Release Date: May 18, 2018

Label: Heavy Psych Sounds Records

Origin: Italy

On Cesar Chavez St. in Austin, Texas, far enough from the 6th St. epicenter of the hype machine known as SXSW, the weirdos seem to have made a haven called The Electric Church. On a given night, one might see an open mic/psych jam played out while video games are projected on the wall outside — they call it “Triptendo,” and rightly so — or local acts like Greenbeard, Amplified Heat or Peyote Coyote. I don’t know when Duel recorded Live at the Electric Church there, and I kind of like that. I’m sure somewhere on the CD or LP package there’s the date (digital promo) or I’m sure if you asked the band when they played that particular set, they wouldn’t keep it a secret, but I kind of like the thought of not knowing. If you’ve never been to Austin, it has traditionally been an enclave in Texas for artists, musicians, hippies and others who don’t fit the norm.

It’s cool to think that one might head up to a kind of off-the-path locale on the other side of the highway and find creativity flourishing in all its constantly misunderstood glory. Maybe Duel are on stage. The four-piece outfit have made themselves ambassadors of classic stoner rock, delivering the goods with ’70s flair, modern fuzz, and abundant hooks as they bounce and careen through deceptively memorable tracks. They’ve got two full-lengths out via Heavy Psych Sounds in 2016’s Fears of the Dead and 2017’s Witchbanger, and with Live at the Electric Church, they show off the energy and the clear delivery that typifies the approach they’ve developed on tours of the US and Europe.
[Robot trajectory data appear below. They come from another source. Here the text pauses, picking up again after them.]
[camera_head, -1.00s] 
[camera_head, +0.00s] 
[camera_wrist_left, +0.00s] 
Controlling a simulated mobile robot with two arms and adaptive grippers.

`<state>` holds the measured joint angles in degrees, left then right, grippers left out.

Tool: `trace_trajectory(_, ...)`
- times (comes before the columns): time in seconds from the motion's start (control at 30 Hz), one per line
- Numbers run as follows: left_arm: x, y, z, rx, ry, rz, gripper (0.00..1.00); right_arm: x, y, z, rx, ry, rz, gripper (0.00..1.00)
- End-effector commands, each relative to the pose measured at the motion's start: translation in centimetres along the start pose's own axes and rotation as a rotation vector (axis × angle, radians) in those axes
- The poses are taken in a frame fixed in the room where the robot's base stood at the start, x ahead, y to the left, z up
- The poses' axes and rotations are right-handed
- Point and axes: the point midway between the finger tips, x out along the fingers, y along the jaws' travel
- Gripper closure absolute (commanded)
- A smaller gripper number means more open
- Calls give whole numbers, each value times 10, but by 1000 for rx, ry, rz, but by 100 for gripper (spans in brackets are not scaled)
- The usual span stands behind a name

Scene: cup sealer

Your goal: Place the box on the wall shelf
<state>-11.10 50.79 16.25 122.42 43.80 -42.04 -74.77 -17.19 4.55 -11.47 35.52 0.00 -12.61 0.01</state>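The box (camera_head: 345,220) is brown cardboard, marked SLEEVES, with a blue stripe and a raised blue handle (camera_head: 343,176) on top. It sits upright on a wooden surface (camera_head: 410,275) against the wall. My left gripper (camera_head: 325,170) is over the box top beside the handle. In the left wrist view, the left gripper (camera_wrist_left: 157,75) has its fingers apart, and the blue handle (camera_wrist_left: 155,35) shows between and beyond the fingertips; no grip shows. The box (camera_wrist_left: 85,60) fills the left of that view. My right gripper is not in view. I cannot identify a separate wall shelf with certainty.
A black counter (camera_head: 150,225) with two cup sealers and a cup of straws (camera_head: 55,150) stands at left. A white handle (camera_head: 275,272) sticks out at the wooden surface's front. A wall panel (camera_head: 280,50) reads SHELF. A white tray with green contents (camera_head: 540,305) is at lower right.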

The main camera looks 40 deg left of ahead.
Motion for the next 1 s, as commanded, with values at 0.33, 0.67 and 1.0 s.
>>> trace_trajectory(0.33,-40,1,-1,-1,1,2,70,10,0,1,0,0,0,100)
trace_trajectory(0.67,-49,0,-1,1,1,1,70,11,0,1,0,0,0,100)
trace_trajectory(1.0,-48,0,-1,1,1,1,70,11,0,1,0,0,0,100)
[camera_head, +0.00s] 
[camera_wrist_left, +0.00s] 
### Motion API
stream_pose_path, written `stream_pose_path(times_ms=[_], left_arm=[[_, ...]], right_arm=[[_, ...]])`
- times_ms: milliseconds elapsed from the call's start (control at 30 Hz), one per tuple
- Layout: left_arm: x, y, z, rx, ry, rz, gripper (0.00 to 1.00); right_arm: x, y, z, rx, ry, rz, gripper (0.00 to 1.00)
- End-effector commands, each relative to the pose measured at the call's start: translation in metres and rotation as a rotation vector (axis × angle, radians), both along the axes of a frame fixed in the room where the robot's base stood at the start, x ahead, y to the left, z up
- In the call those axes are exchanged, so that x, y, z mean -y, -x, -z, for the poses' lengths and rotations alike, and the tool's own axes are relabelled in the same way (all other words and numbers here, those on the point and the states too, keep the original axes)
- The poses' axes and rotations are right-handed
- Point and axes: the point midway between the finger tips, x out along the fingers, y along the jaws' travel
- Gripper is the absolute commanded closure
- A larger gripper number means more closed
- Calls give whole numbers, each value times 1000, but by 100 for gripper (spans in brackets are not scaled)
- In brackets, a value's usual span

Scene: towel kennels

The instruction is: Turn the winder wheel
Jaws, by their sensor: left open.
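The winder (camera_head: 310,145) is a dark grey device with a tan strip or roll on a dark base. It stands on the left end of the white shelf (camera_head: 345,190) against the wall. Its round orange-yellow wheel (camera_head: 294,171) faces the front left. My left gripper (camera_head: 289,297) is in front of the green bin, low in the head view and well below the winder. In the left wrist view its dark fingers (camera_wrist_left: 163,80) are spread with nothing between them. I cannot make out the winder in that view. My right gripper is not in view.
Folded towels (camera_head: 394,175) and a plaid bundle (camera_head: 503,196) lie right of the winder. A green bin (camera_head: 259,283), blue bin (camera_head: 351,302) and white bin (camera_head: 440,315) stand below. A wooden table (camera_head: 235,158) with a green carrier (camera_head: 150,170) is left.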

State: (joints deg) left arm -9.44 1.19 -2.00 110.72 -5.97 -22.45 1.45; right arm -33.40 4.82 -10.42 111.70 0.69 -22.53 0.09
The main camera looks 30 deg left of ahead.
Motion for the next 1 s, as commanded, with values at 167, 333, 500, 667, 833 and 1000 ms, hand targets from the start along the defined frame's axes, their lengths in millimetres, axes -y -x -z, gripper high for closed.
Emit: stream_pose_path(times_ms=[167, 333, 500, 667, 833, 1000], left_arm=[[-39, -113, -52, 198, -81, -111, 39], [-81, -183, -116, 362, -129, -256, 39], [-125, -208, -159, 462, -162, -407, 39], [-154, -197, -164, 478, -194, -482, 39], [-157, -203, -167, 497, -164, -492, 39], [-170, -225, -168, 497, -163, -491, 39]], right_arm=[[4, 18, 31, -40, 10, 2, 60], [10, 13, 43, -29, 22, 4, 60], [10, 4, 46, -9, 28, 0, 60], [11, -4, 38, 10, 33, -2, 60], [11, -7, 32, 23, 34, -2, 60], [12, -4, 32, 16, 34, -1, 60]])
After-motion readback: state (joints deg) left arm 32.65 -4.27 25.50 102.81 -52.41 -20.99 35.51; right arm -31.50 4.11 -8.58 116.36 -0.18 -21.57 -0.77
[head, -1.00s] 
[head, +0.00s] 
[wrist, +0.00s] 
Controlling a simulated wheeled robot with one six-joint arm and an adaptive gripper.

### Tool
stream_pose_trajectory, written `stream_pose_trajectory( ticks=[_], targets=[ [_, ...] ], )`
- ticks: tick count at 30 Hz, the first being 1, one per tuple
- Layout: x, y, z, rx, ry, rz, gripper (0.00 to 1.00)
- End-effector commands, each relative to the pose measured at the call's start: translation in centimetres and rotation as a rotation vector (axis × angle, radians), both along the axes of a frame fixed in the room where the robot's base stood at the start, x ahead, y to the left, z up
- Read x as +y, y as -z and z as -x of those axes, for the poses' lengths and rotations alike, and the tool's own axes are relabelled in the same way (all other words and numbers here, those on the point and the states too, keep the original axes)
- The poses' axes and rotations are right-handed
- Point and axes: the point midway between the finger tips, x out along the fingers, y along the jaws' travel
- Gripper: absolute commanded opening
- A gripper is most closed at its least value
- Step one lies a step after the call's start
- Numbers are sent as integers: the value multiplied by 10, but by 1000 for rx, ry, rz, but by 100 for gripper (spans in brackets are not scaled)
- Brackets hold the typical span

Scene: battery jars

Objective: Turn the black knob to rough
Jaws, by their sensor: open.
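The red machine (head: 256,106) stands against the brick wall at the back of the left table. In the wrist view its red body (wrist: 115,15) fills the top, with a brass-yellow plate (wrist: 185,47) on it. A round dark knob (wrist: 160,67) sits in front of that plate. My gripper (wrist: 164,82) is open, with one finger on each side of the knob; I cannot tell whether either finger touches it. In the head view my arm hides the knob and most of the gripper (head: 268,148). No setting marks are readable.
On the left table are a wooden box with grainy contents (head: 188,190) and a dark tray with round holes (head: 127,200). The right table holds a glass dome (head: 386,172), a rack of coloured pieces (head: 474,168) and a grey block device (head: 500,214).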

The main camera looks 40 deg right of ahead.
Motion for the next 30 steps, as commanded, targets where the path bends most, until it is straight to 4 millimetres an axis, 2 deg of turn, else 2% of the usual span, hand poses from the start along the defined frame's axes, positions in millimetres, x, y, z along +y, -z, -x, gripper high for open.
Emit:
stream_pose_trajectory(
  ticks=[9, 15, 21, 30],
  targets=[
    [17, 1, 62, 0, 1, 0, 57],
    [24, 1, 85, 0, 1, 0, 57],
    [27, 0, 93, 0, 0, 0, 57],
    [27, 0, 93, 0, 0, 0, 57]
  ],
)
The set is a little over half an hour long and is comprised of six songs, four of which come from Fears of the Dead, with only “The Snake Queen” and the subsequent “Heart of the Sun” taken from Witchbanger. Likely that has more to do with the timing of when the show was taped than some aesthetic consideration or a preference for the band for their debut over their sophomore outing. That is, Witchbanger probably just hadn’t been out all that long when they played that gig, or the four/two split might just as easily be reversed. As it is, “The Snake Queen” and “Heart of the Sun” make up the middle third of the set, with the brash “This Old Crow” and the righteous hook of “Electricity” before and the Fears of the Dead title-track and longer closer “Locked Outside” after.
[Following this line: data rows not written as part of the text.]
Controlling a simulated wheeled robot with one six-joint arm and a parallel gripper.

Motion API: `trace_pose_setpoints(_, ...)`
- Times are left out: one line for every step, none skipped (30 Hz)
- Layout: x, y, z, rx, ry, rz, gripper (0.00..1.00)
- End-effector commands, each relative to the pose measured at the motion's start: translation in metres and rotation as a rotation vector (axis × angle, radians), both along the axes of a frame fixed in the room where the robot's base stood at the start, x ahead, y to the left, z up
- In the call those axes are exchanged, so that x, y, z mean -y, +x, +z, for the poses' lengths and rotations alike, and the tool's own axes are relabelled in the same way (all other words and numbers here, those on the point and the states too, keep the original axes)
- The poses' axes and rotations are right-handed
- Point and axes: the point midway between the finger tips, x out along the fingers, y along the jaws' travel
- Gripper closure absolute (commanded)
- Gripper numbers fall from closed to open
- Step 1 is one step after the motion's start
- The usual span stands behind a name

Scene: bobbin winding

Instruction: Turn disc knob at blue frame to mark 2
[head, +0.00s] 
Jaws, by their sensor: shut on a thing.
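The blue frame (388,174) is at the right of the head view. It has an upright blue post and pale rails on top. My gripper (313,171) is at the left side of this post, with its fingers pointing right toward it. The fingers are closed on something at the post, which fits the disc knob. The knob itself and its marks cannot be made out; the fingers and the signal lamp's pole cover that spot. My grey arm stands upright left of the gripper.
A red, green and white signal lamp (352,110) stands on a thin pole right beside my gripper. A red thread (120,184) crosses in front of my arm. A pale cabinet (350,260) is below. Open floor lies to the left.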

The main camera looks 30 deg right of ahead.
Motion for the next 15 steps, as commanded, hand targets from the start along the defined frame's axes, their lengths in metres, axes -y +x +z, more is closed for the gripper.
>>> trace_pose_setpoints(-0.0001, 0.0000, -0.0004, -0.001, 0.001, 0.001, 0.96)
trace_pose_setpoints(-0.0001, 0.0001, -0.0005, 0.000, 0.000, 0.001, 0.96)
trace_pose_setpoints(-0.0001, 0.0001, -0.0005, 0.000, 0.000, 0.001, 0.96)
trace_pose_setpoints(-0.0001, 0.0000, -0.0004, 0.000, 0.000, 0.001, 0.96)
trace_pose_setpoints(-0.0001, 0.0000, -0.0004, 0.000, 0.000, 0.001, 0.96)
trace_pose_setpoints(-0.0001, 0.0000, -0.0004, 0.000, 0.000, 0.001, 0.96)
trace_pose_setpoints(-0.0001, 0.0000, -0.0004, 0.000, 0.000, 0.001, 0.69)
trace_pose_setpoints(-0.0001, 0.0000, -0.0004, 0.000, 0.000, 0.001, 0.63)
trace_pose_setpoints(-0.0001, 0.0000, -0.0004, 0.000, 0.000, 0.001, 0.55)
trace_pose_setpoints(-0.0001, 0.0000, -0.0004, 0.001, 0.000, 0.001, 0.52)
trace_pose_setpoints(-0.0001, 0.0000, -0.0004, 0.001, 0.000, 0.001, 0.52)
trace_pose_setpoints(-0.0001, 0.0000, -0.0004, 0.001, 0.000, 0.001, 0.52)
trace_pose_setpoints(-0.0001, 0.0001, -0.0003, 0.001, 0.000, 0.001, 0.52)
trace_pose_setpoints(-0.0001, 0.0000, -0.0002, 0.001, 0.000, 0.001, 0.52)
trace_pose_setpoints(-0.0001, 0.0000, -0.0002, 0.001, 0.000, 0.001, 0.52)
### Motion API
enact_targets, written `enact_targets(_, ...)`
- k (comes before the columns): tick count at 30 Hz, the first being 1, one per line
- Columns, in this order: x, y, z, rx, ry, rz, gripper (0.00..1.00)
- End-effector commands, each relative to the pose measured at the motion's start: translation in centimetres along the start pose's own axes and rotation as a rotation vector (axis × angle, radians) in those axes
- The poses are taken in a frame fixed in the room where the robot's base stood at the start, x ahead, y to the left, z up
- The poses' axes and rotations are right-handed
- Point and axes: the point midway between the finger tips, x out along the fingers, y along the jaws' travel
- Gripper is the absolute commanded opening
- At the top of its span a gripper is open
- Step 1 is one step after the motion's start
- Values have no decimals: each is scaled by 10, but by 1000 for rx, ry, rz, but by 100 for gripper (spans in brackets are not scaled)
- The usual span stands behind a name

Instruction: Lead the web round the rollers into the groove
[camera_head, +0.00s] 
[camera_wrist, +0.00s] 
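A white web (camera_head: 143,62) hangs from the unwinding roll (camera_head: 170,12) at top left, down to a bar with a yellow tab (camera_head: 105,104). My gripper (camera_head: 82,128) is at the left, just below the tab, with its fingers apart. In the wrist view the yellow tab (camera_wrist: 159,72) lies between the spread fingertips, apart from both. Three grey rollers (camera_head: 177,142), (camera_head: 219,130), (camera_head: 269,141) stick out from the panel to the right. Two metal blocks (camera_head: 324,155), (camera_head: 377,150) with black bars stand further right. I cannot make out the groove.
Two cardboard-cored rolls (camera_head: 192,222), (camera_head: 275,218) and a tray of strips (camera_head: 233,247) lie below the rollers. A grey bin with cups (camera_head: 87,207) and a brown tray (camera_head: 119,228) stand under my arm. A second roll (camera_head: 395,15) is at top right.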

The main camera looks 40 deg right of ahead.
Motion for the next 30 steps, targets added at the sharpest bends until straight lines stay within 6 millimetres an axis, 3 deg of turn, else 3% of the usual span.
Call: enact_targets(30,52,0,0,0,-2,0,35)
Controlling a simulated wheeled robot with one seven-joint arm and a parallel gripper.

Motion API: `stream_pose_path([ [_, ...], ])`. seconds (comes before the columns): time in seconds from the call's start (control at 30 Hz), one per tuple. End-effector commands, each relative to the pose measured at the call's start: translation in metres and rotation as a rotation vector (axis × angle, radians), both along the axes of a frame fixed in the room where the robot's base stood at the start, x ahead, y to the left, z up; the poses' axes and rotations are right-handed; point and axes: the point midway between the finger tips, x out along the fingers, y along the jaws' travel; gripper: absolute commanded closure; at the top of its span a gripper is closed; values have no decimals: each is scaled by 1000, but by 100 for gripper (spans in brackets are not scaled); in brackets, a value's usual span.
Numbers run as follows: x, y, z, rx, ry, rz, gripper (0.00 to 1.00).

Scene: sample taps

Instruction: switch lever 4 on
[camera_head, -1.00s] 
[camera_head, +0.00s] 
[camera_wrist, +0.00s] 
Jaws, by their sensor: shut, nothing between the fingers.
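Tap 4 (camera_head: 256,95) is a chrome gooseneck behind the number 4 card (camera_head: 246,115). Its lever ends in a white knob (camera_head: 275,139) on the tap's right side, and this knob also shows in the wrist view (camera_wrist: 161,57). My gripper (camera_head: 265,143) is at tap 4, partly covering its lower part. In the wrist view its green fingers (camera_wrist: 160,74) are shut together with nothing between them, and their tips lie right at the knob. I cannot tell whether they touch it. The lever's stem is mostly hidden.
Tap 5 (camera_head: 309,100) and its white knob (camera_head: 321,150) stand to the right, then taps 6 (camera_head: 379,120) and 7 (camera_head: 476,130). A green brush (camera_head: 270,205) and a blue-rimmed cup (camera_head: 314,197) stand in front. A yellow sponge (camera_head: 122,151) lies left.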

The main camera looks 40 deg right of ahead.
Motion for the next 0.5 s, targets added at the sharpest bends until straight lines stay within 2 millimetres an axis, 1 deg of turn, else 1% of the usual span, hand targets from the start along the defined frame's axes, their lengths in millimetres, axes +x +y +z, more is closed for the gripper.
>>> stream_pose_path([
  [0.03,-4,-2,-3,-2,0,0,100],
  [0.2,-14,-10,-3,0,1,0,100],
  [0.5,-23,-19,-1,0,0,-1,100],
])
Throughout, on new material and old, Duel‘s lineup of guitarist/vocalist Tom Frank, guitarist Jeff Henson, bassist/vocalist Shaun Avants and drummer JD Shadowz leave no question as to why they’d want to release this particular evening’s set as they not only sound dynamic in terms of speeding up or slowing down songs, but also in bringing different vibes through in their material, such as the transition from “Electricity” to the largely more subdued “Snake Queen,” which forsakes the all-go-all-destroy live ethic of some bands — nothing against it, especially for a shorter set — in favor of something richer on the whole. Captured by Crow Studios on a mobile recording unit, Live at the Electric Church is crisp and sharp sounding, but doesn’t lose its live edge in order to preserve its underlying melody or the aforementioned dynamic of approach. As with Duel on the whole, it finds a balance that works.
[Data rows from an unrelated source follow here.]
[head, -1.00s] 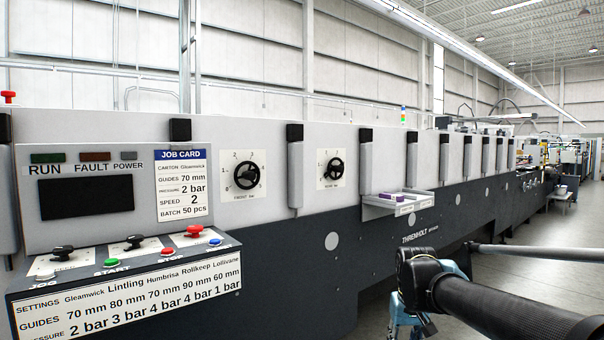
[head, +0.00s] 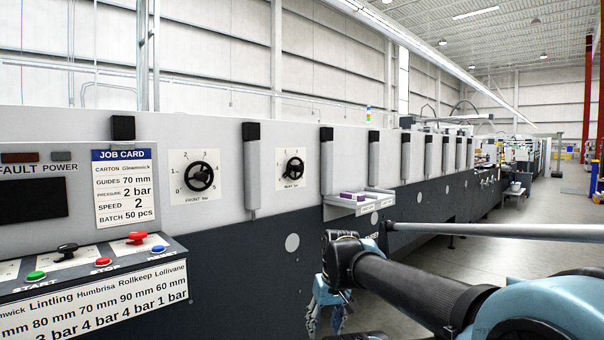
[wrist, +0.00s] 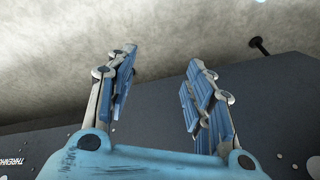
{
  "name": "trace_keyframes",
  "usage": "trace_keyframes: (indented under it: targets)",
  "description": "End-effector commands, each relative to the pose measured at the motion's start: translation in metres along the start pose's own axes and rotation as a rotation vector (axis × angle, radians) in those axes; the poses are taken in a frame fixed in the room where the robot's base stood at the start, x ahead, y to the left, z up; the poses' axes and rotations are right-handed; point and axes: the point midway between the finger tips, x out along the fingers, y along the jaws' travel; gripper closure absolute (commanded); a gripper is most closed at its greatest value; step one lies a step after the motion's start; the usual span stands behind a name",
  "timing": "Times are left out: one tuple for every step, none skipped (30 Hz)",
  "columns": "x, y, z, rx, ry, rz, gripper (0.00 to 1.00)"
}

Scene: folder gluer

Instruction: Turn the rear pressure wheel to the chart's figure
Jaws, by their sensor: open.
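The rear pressure wheel (head: 293,169) is a small black handwheel on a white dial plate, right of the front wheel; its label and setting are too small to read surely. The front wheel (head: 199,176) is a similar black handwheel on a numbered plate. The settings chart (head: 95,313) runs along the console's front edge, cut off at left. The job card (head: 125,188) reads Gleamwick, pressure 2 bar. My gripper (head: 327,312) hangs low in front of the machine, well below and right of the rear wheel. In the wrist view my gripper (wrist: 157,85) is open and empty.
A small shelf (head: 357,206) with purple cartons juts out right of the rear wheel. The console (head: 110,265) with buttons and knobs juts out at left. Open floor lies at right.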

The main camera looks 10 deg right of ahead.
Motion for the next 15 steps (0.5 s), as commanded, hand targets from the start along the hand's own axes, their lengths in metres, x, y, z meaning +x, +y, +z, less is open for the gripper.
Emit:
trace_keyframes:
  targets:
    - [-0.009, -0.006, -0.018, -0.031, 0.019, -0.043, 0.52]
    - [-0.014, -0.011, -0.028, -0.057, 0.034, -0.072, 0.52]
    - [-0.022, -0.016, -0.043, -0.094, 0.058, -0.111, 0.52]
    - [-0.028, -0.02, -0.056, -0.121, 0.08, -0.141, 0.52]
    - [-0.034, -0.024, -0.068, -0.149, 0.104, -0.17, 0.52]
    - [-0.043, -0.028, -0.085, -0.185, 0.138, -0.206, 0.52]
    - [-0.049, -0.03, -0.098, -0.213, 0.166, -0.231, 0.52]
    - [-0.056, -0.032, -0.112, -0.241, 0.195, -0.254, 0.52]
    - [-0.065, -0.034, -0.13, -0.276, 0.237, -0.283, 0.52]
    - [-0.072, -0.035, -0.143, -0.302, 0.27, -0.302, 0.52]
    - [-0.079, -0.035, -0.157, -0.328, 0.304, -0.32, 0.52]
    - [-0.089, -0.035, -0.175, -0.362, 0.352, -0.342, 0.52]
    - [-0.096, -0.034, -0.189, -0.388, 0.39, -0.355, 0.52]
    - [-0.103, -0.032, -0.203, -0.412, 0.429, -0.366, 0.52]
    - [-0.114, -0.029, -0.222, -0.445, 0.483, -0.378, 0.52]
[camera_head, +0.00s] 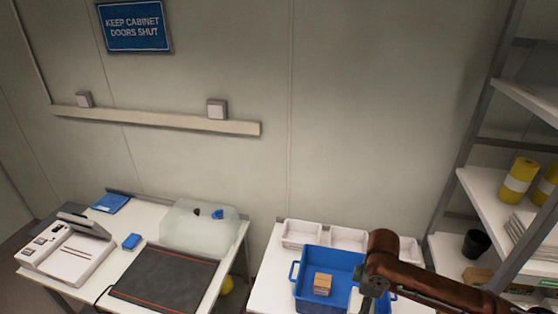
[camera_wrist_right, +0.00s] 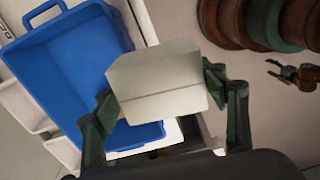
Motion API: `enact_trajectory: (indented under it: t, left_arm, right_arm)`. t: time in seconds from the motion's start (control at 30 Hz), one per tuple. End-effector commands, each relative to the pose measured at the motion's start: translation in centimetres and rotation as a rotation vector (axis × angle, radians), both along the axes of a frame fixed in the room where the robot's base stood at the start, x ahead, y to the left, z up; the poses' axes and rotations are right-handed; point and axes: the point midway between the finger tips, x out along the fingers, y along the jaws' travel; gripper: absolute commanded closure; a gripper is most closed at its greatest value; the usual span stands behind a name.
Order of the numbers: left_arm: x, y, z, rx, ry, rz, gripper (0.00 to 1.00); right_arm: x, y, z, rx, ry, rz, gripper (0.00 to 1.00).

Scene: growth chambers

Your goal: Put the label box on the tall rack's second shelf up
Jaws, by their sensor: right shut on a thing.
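My right gripper (camera_wrist_right: 165,108) is shut on a pale, off-white box (camera_wrist_right: 157,80), held between its green fingers. I take it to be the label box, but no writing is readable. In the head view my right arm comes in from the right, its wrist over the blue bin's right side; the held box is not clear there. The tall rack stands at the right, with a shelf (camera_head: 480,186) bearing yellow-and-white containers, a lower shelf (camera_head: 446,250) and a higher one (camera_head: 528,98). What looks like my left gripper (camera_wrist_right: 298,73) is small at the wrist view's right edge.
A blue bin (camera_head: 296,292) with a small tan box (camera_head: 322,283) stands on the white table before white trays (camera_head: 302,234). A black cup (camera_head: 475,243) stands on the rack's lower shelf. A grey upright (camera_head: 464,150) edges the rack. The higher shelf's visible part is bare.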

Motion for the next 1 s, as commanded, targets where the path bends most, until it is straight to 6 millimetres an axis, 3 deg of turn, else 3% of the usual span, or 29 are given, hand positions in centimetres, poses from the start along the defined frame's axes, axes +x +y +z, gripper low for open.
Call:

And if on this particular night they happened to play more cuts from the first album, so be it. I don’t think I’d trade the slow-roll-into-reignition of “Fears of the Dead” for much anyway. That song and the 8:49 “Locked Outside” are the longest two on Live at the Electric Church, and as on Fears of the Dead, much of the second half of the closer is given to a last instrumental push that after the shared vocals of Frank and Avantsin the trippy midsection takes hold fluidly and moves with natural ease toward the eventual grand crescendo of the set as a whole. From the quick and straightforward bruiser “This Old Crow” at the start, it’s a pretty wide-ranging journey toward “Locked Outside,” but as Duel shuffle and boogie their way through, they leave a trail of hooks behind for the audience to follow, and from the whoops and shouts between the songs, it sounds like they succeeded in that.

I haven’t had the pleasure of watching Duel live and I’m quite sure that if I had I’d be speaking about Live at the Electric Church in a different way, but part of the purpose of live albums in the first place isn’t just to give ans something else to latch onto between studio releases, but to give those who haven’t seen the band yet a teaser of what they’ve been missing. As someone in the latter category, I can only say Live at the Electric Church succeeds there as well, showcasing both the songwriting prowess and the vitality of the band while holding to the brazen feel that the songs demand. Everything works. Band, songs, performance. If you’ve got experience with Duel‘s prior work or you want a 32-minute sampler of what they can do, Live at the Electric Church serves to inform and thrill in kind.